Aim |
Quote the listing in full, exactly as given, minus any pictures.

----------

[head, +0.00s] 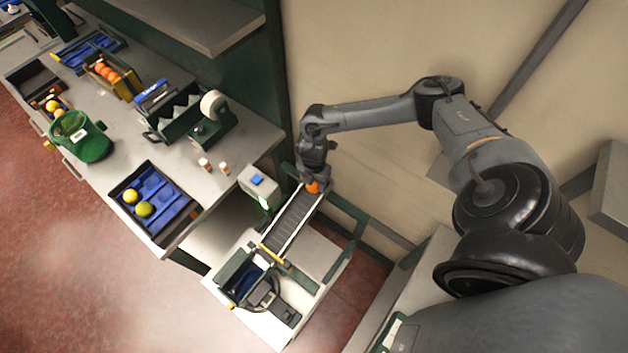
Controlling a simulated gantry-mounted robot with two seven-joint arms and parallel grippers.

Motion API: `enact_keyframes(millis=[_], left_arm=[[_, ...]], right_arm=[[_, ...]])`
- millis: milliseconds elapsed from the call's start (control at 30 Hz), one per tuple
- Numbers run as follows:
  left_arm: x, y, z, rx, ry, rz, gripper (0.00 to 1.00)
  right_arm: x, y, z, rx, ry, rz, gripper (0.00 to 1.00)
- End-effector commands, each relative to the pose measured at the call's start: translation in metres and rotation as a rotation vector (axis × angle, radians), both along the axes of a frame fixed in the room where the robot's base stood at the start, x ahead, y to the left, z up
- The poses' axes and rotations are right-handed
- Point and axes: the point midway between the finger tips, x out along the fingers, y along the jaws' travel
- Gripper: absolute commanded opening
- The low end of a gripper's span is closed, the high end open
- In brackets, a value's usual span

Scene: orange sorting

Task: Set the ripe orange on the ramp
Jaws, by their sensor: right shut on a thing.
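An orange fruit (312,187) is at the upper end of the ramp (292,221), a sloping dark track with pale side rails. My right gripper (318,177) is shut on the orange from above. The orange is at or just over the ramp's top; I cannot tell whether it touches the surface. The fingers are small and partly hidden by the wrist. My left gripper is not in view.
A box with a blue button (257,181) stands beside the ramp. A dark bin (240,277) is at its lower end. On the bench, a blue-lined tray (172,218) holds two yellow-green fruits (144,209), and a green bucket (92,146) stands farther left.

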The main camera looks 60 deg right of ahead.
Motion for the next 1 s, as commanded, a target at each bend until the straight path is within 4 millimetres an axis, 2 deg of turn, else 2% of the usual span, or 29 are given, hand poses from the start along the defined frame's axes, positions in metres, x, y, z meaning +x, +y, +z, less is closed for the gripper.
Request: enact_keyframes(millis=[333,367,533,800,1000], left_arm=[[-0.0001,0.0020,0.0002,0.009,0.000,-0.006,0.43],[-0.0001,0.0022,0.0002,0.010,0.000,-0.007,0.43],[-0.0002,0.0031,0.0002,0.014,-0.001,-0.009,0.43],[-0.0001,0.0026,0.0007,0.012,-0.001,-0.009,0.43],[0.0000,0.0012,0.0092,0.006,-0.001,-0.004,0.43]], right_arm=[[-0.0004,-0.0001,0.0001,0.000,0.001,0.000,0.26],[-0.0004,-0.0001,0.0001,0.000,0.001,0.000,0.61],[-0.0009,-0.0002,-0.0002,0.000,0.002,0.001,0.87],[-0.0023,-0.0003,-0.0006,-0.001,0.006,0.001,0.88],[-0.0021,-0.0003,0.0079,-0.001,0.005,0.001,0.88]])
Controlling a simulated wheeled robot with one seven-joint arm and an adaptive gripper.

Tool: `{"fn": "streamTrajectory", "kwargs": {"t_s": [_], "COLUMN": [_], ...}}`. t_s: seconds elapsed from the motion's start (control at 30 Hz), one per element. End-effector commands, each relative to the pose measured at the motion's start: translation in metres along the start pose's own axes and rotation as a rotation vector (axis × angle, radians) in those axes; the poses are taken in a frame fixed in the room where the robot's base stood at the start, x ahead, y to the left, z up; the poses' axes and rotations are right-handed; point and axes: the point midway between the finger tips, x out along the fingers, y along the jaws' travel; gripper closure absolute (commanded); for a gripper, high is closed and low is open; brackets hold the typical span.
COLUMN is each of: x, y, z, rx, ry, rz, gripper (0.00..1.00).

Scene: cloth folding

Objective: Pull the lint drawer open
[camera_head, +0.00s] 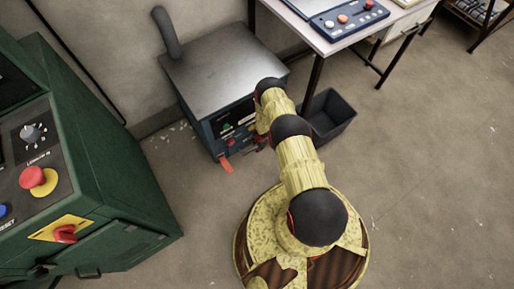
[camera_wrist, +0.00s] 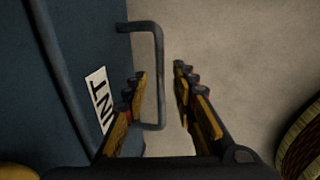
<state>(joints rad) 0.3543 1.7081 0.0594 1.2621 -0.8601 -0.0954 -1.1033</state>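The lint drawer (camera_wrist: 85,50) shows in the wrist view as a dark blue front at the left, with a white label (camera_wrist: 98,98) whose visible letters end in "NT". A dark bar handle (camera_wrist: 157,50) stands out from the blue front. My gripper (camera_wrist: 160,75) is open, with one finger on each side of the handle bar; I cannot tell whether either finger touches it. In the head view, the blue machine with a grey top (camera_head: 215,65) stands against the wall. My arm hides most of the drawer and the gripper there.
A green control cabinet (camera_head: 110,170) with knobs and a red button stands at the left. A dark bin (camera_head: 335,112) is right of the machine, beside a table (camera_head: 335,40) with a control box (camera_head: 350,17). An orange tag (camera_head: 225,164) hangs on the machine front.

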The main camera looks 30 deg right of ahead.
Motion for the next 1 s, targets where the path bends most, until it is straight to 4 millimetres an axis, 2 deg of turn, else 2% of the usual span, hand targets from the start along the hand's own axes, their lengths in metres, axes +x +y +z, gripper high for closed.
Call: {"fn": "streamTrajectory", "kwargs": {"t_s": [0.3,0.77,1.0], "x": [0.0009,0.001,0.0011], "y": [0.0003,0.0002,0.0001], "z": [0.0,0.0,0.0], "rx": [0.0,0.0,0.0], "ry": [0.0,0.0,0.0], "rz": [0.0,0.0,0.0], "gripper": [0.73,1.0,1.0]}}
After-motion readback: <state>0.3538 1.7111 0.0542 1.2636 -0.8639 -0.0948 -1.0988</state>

----------

Solution for this task |
[head, +0.00s] 
Controlling a simulated gantry-mounted robot with two seven-joint arms and parallel grippers.

Motion API: `enact_keyframes(millis=[_], left_arm=[[_, ...]], right_arm=[[_, ...]])`
- millis: milliseconds elapsed from the call's start (control at 30 Hz), one per tuple
- Numbers run as follows:
  left_arm: x, y, z, rx, ry, rz, gripper (0.00 to 1.00)
  right_arm: x, y, z, rx, ry, rz, gripper (0.00 to 1.00)
- End-effector commands, each relative to the pose measured at the call's start: translation in metres and rotation as a rotation vector (axis × angle, radians), both along the axes of a frame fixed in the room where the robot's base stood at the start, x ahead, y to the left, z up
- The poses' axes and rotations are right-handed
- Point and axes: the point midway between the finger tips, x out along the fingers, y along the jaws' travel
- Gripper: absolute commanded opening
- The low end of a gripper's span is closed, the high end open
- In brackets, a value's usual span

Scene: orange sorting

Task: Set the ripe orange on the ramp
Jaws, by their sensor: right shut on a thing.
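An orange fruit (312,187) is at the upper end of the ramp (292,221), a sloping dark track with pale side rails. My right gripper (318,177) is shut on the orange from above. The orange is at or just over the ramp's top; I cannot tell whether it touches the surface. The fingers are small and partly hidden by the wrist. My left gripper is not in view.
A box with a blue button (257,181) stands beside the ramp. A dark bin (240,277) is at its lower end. On the bench, a blue-lined tray (172,218) holds two yellow-green fruits (144,209), and a green bucket (92,146) stands farther left.

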The main camera looks 60 deg right of ahead.
Motion for the next 1 s, as commanded, a target at each bend until the straight path is within 4 millimetres an axis, 2 deg of turn, else 2% of the usual span, or 29 are given, hand poses from the start along the defined frame's axes, positions in metres, x, y, z meaning +x, +y, +z, less is closed for the gripper.
Request: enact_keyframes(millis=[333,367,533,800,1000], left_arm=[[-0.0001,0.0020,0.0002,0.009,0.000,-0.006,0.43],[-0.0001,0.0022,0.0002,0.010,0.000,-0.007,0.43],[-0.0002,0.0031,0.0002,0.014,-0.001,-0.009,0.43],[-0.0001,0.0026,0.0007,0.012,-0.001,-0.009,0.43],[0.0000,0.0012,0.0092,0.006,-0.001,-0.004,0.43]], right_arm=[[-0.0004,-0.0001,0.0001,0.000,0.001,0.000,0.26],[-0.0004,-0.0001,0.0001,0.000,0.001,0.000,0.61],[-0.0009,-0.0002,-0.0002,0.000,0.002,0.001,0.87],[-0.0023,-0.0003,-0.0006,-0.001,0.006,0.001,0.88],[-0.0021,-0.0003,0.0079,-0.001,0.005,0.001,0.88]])
Controlling a simulated wheeled robot with one seven-joint arm and an adaptive gripper.

Tool: `{"fn": "streamTrajectory", "kwargs": {"t_s": [_], "COLUMN": [_], ...}}`. t_s: seconds elapsed from the motion's start (control at 30 Hz), one per element. End-effector commands, each relative to the pose measured at the motion's start: translation in metres along the start pose's own axes and rotation as a rotation vector (axis × angle, radians) in those axes; the poses are taken in a frame fixed in the room where the robot's base stood at the start, x ahead, y to the left, z up; the poses' axes and rotations are right-handed; point and axes: the point midway between the finger tips, x out along the fingers, y along the jaws' travel; gripper closure absolute (commanded); for a gripper, high is closed and low is open; brackets hold the typical span.
COLUMN is each of: x, y, z, rx, ry, rz, gripper (0.00..1.00).

Scene: cloth folding

Objective: Pull the lint drawer open
[camera_head, +0.00s] 
[camera_wrist, +0.00s] 
<state>(joints rad) 0.3543 1.7081 0.0594 1.2621 -0.8601 -0.0954 -1.1033</state>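The lint drawer (camera_wrist: 85,50) shows in the wrist view as a dark blue front at the left, with a white label (camera_wrist: 98,98) whose visible letters end in "NT". A dark bar handle (camera_wrist: 157,50) stands out from the blue front. My gripper (camera_wrist: 160,75) is open, with one finger on each side of the handle bar; I cannot tell whether either finger touches it. In the head view, the blue machine with a grey top (camera_head: 215,65) stands against the wall. My arm hides most of the drawer and the gripper there.
A green control cabinet (camera_head: 110,170) with knobs and a red button stands at the left. A dark bin (camera_head: 335,112) is right of the machine, beside a table (camera_head: 335,40) with a control box (camera_head: 350,17). An orange tag (camera_head: 225,164) hangs on the machine front.

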The main camera looks 30 deg right of ahead.
Motion for the next 1 s, targets where the path bends most, until it is straight to 4 millimetres an axis, 2 deg of turn, else 2% of the usual span, hand targets from the start along the hand's own axes, their lengths in metres, axes +x +y +z, gripper high for closed.
Call: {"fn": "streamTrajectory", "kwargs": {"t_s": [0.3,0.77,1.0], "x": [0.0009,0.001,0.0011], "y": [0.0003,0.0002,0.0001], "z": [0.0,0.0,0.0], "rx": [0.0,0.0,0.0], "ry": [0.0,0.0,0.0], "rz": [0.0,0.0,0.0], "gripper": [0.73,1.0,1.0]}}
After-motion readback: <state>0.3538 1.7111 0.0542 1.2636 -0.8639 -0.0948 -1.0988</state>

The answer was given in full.